2003 yılına geldiğimizde ise yönetmen, Bulutları Beklerken filmi ile Karadeniz’de yaşayan Eleni adında yaşlı bir kadın ile tarihsel gerçeklikleri hatırlatır izleyicisine. Bu defa karşımızda iç hesaplaşmaların ve iç yolculuğun ekseninde Eleni’nin hikâyesi vardır. Karadeniz’in çetin doğasını yansıtan fotoğraf gibi kareleri ve etkileyici müzikleri dışında, yabancı/yerli çatışmasını başarıyla yansıtması Ustaoğlu’na ulusal ve uluslararası birçok ödül kazandırır.

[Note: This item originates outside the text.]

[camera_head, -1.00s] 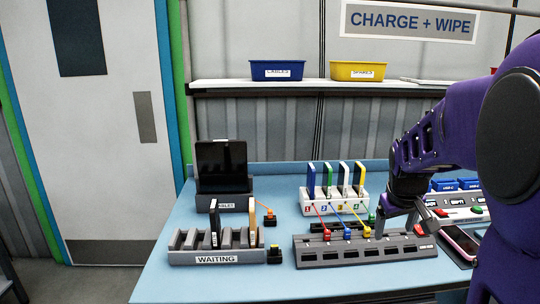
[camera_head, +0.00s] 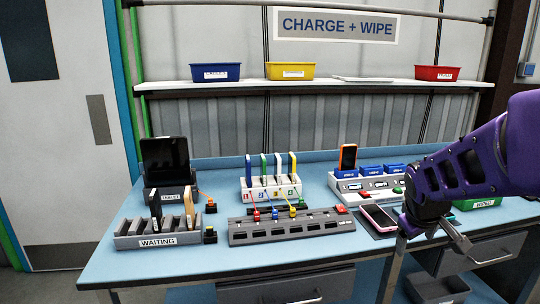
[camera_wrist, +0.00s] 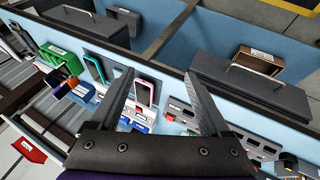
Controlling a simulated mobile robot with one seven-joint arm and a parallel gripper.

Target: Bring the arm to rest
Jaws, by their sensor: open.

Kendimizi dinleyebildiğimiz ya da kavga ettiğimiz yerler olan doğaya, aslında daha sade ve ‘ben’i daha çok hissedeceğimiz mekânlara dönüştürür onun sineması. 2008 yılında çektiği Pandora’nın Kutusu filminde birbirinden kopuk üç kardeşi, yaşlı bir anne etrafında toplarken, yaptırdığı uzun yolculukla karakterleri birbiriyle yüzleştirir. Tabi bu yüzleşme aynı zamanda izleyicinin kendi içinde de gerçekleşir. Ailenin en yaşlı üyesinin, en genç üyesiyle olan bağıyla, iletişimsizliğin hüküm sürdüğü modern dünyada, iletişimin köklerimizde yani kendi geleneğimizde, ait olduğumuz yerde bulunduğunun altını çizer. Kameranın oldukça doğal kullanımı, gerçekçi bir mizansen yaratımı ve doğal oyunculuklar, Ustaoğlu’nun filmlerinde, hikâyenin evrenselliğine katkı sağlar.

Yönetmen yıllar geçtikçe kendi içsel yolculuğunda da dönüşümler yaşar ve insanın önemsiz bir anı olarak hatırladığı, günlük yaşamında çok umursamadan bakıp geçtiği anlarla yüzleşir. Araf (2012) filmi de bu anlardan bir tanesidir. İki genç adamın iş makinesine merakla baktığı sahneyle açılan film, başkalarının hiç bakmadan geçeceği bir andır aslında. Kentle kasaba arasında kalan yerlerde büyüyen gençler, başka dünyaları ve başka hayalleriyle “araftadırlar” bir bakıma. Bu araf, yaşadıkları yerden, içine doğdukları ailelerine kadar uzanır. Otobanda bir benzin istasyonunda çalışan 18 yaşındaki Zehra, onun çalışma arkadaşı Olgun ve filmde bilinmedik yerlerden gelerek yine muğlaklığa doğru giden bir kamyon şoförü üçgeninde, “sıkışıp kalmak” anlatılır. Filmin genel atmosferi karanlık ve soğuk, kameranın odak noktası ise yönetmen için ayrı bir önemi olan ‘bakışlar’dır.


Kürt meselesi, içsel yolculuklar, modernleşme, varoluş, büyüme ve daha birçok farklı temada karakterlerin ruhsal durumu çok önemlidir Ustaoğlu’na göre. Çünkü karakter, aynı zamanda birçok farklı insanın, kendinden bir şeyler bulabileceği bir öyküdür aslında. Son filmi Tereddüt (2016)’te iki farklı kadını ortak bir temayla bir araya getiren yönetmen, bu farklılıkların altında aynı zeminden beslendiğimize dikkat çeker. Farklı sosyo-ekonomik ve kültürel koşullara sahip Şehnaz ve Elmas’ı hasta ve psikiyatrist ilişkisi içinde yine bir hesaplaşmaya tabi tutar. Bu noktada hasta ve doktor ilişkisi tersine dönerek, hikâye bir ayna işlevi görür. Fakat özellikle bu filmin sonuyla birlikte Ustaoğlu sinemasında sık sık eleştirilen bir mesele tekrar tartışılmaya başlar: Kadınların, bir erkek aracılığıyla ve onun korumasında özgürleşmesi meselesi.


Yalnızca görsel imge oluşturmaktan ziyade, o imgenin ardındaki anlamı yaratmanın zorluğu olarak tanımladığı sinema, yönetmenin her filmle bir şeyler öğrendiği bir yol olmaya devam eder. Resim, fotoğraf, bakmak, görmek, yazmak ve hem kendinden hem de toplumun her kesimine temas eden filmler yaratmak Ustaoğlu’nu ve sinemasını tanımlayan anahtar kelimelerdir. Bize de filmlerini izlerken bu kelimeleri düşünmek ve tartışmak kalır.